"""
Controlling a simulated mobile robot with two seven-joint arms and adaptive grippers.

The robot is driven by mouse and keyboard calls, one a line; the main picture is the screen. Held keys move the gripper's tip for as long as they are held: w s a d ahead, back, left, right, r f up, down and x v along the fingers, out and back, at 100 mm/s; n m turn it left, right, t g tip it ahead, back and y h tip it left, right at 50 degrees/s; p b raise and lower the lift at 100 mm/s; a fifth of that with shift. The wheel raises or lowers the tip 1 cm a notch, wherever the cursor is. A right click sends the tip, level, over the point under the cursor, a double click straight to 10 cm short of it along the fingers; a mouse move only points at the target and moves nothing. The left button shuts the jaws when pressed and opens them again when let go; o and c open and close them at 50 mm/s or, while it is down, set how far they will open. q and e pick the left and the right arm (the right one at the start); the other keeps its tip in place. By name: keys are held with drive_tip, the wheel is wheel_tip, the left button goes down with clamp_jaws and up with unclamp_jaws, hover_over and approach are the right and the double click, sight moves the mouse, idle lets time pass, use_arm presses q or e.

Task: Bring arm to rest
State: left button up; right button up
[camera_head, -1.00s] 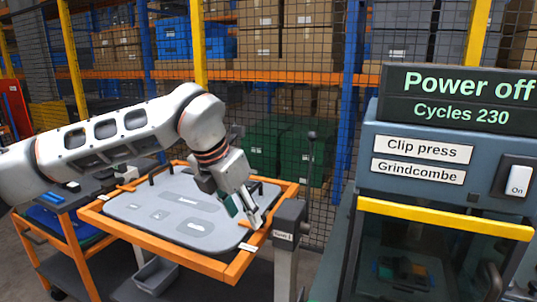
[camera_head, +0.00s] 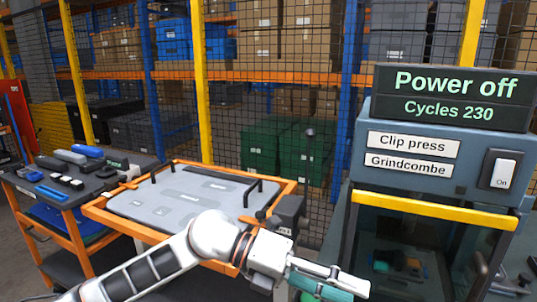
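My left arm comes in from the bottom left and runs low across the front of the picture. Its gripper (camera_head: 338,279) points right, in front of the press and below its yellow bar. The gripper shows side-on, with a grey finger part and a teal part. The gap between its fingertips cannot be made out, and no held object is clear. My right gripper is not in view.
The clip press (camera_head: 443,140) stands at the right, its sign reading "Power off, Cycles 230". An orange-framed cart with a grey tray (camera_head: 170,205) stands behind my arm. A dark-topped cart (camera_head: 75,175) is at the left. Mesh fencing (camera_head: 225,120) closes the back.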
"""
Starting at the line containing "Task: Bring arm to rest" and stopping after the line containing "[camera_head, -1.00s]", give the lines again exactly and leave out every image.

Task: Bring arm to rest
State: left button up; right button up
[camera_head, -1.00s] 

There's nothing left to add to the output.